----- DATA TO USE -----

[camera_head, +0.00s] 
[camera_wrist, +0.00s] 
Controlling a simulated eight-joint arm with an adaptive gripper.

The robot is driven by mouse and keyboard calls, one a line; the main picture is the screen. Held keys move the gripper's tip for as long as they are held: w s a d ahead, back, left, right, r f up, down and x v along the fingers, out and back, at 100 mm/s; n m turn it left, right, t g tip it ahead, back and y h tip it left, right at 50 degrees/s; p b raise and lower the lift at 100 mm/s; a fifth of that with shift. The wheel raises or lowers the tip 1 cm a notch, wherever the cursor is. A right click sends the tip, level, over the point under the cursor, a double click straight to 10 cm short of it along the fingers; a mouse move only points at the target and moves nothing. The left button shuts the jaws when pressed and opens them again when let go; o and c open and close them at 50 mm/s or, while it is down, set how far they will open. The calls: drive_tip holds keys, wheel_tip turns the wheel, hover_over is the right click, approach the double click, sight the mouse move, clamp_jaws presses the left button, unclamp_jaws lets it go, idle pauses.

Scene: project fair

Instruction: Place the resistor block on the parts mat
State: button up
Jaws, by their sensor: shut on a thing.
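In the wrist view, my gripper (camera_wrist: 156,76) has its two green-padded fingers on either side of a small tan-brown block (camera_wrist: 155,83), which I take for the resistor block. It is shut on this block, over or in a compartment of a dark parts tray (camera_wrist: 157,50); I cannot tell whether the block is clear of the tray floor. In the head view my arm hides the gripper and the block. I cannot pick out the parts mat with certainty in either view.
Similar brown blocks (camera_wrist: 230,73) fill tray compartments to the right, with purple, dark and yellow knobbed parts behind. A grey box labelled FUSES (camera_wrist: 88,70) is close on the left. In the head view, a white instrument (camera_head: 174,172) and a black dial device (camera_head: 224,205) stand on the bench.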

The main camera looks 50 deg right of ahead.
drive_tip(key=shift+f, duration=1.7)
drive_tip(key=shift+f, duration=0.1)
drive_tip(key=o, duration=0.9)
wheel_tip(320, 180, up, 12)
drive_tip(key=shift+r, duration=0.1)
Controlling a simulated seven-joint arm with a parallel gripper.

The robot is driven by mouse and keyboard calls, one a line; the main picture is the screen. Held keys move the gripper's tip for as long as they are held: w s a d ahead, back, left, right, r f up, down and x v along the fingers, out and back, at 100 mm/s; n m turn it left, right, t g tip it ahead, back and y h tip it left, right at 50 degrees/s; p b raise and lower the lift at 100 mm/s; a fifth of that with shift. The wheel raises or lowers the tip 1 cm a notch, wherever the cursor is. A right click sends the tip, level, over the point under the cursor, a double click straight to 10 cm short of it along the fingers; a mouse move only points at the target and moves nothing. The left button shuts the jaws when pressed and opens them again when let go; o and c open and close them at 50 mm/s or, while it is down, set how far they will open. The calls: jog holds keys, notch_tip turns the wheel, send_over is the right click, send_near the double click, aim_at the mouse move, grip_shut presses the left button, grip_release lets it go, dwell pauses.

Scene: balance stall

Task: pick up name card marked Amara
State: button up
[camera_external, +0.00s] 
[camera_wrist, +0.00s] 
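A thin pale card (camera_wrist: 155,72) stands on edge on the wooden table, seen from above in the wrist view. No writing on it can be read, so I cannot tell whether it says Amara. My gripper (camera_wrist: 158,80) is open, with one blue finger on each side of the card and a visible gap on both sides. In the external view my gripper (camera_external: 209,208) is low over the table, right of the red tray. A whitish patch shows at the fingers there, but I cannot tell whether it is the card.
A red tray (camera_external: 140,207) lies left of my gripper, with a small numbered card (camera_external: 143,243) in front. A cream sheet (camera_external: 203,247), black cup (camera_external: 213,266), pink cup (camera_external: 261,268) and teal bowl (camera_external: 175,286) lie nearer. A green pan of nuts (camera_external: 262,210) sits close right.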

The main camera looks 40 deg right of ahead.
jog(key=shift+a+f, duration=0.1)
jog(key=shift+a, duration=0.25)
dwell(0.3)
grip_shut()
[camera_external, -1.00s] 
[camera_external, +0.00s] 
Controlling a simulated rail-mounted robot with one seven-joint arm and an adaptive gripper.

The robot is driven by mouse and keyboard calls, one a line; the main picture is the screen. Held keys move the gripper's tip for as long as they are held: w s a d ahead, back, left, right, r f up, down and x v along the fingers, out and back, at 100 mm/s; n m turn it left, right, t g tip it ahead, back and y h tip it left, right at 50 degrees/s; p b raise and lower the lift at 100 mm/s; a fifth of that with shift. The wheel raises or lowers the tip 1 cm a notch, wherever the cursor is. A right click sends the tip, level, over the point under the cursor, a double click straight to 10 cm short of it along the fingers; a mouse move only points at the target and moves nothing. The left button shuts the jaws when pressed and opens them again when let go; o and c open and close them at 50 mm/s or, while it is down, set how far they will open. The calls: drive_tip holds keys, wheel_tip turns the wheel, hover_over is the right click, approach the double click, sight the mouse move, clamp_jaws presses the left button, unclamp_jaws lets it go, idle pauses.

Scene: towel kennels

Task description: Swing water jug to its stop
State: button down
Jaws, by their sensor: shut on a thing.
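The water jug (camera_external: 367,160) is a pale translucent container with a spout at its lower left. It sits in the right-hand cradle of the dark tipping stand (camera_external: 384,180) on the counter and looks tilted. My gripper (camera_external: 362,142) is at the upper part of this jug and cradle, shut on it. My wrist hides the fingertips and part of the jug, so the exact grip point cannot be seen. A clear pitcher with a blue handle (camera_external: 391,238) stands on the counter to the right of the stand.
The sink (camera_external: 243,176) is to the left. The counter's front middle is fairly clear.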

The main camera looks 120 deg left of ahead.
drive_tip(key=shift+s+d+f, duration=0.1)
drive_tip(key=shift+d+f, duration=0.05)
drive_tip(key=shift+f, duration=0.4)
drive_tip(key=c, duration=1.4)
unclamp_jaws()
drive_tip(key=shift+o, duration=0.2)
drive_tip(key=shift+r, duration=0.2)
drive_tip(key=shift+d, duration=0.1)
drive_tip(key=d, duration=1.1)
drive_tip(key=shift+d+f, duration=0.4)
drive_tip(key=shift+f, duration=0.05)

-----

* [INSTRUCTIONS FOR THE TASK]: In full and verbatim, repeat the records given above.

* [EXERCISE OUTPUT]:
[camera_head, +0.00s] 
[camera_wrist, +0.00s] 
Controlling a simulated eight-joint arm with an adaptive gripper.

The robot is driven by mouse and keyboard calls, one a line; the main picture is the screen. Held keys move the gripper's tip for as long as they are held: w s a d ahead, back, left, right, r f up, down and x v along the fingers, out and back, at 100 mm/s; n m turn it left, right, t g tip it ahead, back and y h tip it left, right at 50 degrees/s; p b raise and lower the lift at 100 mm/s; a fifth of that with shift. The wheel raises or lowers the tip 1 cm a notch, wherever the cursor is. A right click sends the tip, level, over the point under the cursor, a double click straight to 10 cm short of it along the fingers; a mouse move only points at the target and moves nothing. The left button shuts the jaws when pressed and opens them again when let go; o and c open and close them at 50 mm/s or, while it is down, set how far they will open. The calls: drive_tip holds keys, wheel_tip turns the wheel, hover_over is the right click, approach the double click, sight the mouse move, clamp_jaws presses the left button, unclamp_jaws lets it go, idle pauses.

Scene: project fair

Instruction: Place the resistor block on the parts mat
State: button up
Jaws, by their sensor: shut on a thing.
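In the wrist view, my gripper (camera_wrist: 156,76) has its two green-padded fingers on either side of a small tan-brown block (camera_wrist: 155,83), which I take for the resistor block. It is shut on this block, over or in a compartment of a dark parts tray (camera_wrist: 157,50); I cannot tell whether the block is clear of the tray floor. In the head view my arm hides the gripper and the block. I cannot pick out the parts mat with certainty in either view.
Similar brown blocks (camera_wrist: 230,73) fill tray compartments to the right, with purple, dark and yellow knobbed parts behind. A grey box labelled FUSES (camera_wrist: 88,70) is close on the left. In the head view, a white instrument (camera_head: 174,172) and a black dial device (camera_head: 224,205) stand on the bench.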

The main camera looks 50 deg right of ahead.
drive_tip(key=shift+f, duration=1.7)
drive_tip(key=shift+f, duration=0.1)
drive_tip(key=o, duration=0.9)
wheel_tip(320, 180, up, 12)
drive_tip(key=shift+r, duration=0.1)
Controlling a simulated seven-joint arm with a parallel gripper.

The robot is driven by mouse and keyboard calls, one a line; the main picture is the screen. Held keys move the gripper's tip for as long as they are held: w s a d ahead, back, left, right, r f up, down and x v along the fingers, out and back, at 100 mm/s; n m turn it left, right, t g tip it ahead, back and y h tip it left, right at 50 degrees/s; p b raise and lower the lift at 100 mm/s; a fifth of that with shift. The wheel raises or lowers the tip 1 cm a notch, wherever the cursor is. A right click sends the tip, level, over the point under the cursor, a double click straight to 10 cm short of it along the fingers; a mouse move only points at the target and moves nothing. The left button shuts the jaws when pressed and opens them again when let go; o and c open and close them at 50 mm/s or, while it is down, set how far they will open. The calls: jog holds keys, notch_tip turns the wheel, send_over is the right click, send_near the double click, aim_at the mouse move, grip_shut presses the left button, grip_release lets it go, dwell pauses.

Scene: balance stall

Task: pick up name card marked Amara
State: button up
[camera_external, +0.00s] 
[camera_wrist, +0.00s] 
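A thin pale card (camera_wrist: 155,72) stands on edge on the wooden table, seen from above in the wrist view. No writing on it can be read, so I cannot tell whether it says Amara. My gripper (camera_wrist: 158,80) is open, with one blue finger on each side of the card and a visible gap on both sides. In the external view my gripper (camera_external: 209,208) is low over the table, right of the red tray. A whitish patch shows at the fingers there, but I cannot tell whether it is the card.
A red tray (camera_external: 140,207) lies left of my gripper, with a small numbered card (camera_external: 143,243) in front. A cream sheet (camera_external: 203,247), black cup (camera_external: 213,266), pink cup (camera_external: 261,268) and teal bowl (camera_external: 175,286) lie nearer. A green pan of nuts (camera_external: 262,210) sits close right.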

The main camera looks 40 deg right of ahead.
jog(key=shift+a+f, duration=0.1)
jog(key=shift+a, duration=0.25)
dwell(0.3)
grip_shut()
[camera_external, -1.00s] 
[camera_external, +0.00s] 
Controlling a simulated rail-mounted robot with one seven-joint arm and an adaptive gripper.

The robot is driven by mouse and keyboard calls, one a line; the main picture is the screen. Held keys move the gripper's tip for as long as they are held: w s a d ahead, back, left, right, r f up, down and x v along the fingers, out and back, at 100 mm/s; n m turn it left, right, t g tip it ahead, back and y h tip it left, right at 50 degrees/s; p b raise and lower the lift at 100 mm/s; a fifth of that with shift. The wheel raises or lowers the tip 1 cm a notch, wherever the cursor is. A right click sends the tip, level, over the point under the cursor, a double click straight to 10 cm short of it along the fingers; a mouse move only points at the target and moves nothing. The left button shuts the jaws when pressed and opens them again when let go; o and c open and close them at 50 mm/s or, while it is down, set how far they will open. The calls: drive_tip holds keys, wheel_tip turns the wheel, hover_over is the right click, approach the double click, sight the mouse move, clamp_jaws presses the left button, unclamp_jaws lets it go, idle pauses.

Scene: towel kennels

Task description: Swing water jug to its stop
State: button down
Jaws, by their sensor: shut on a thing.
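The water jug (camera_external: 367,160) is a pale translucent container with a spout at its lower left. It sits in the right-hand cradle of the dark tipping stand (camera_external: 384,180) on the counter and looks tilted. My gripper (camera_external: 362,142) is at the upper part of this jug and cradle, shut on it. My wrist hides the fingertips and part of the jug, so the exact grip point cannot be seen. A clear pitcher with a blue handle (camera_external: 391,238) stands on the counter to the right of the stand.
The sink (camera_external: 243,176) is to the left. The counter's front middle is fairly clear.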

The main camera looks 120 deg left of ahead.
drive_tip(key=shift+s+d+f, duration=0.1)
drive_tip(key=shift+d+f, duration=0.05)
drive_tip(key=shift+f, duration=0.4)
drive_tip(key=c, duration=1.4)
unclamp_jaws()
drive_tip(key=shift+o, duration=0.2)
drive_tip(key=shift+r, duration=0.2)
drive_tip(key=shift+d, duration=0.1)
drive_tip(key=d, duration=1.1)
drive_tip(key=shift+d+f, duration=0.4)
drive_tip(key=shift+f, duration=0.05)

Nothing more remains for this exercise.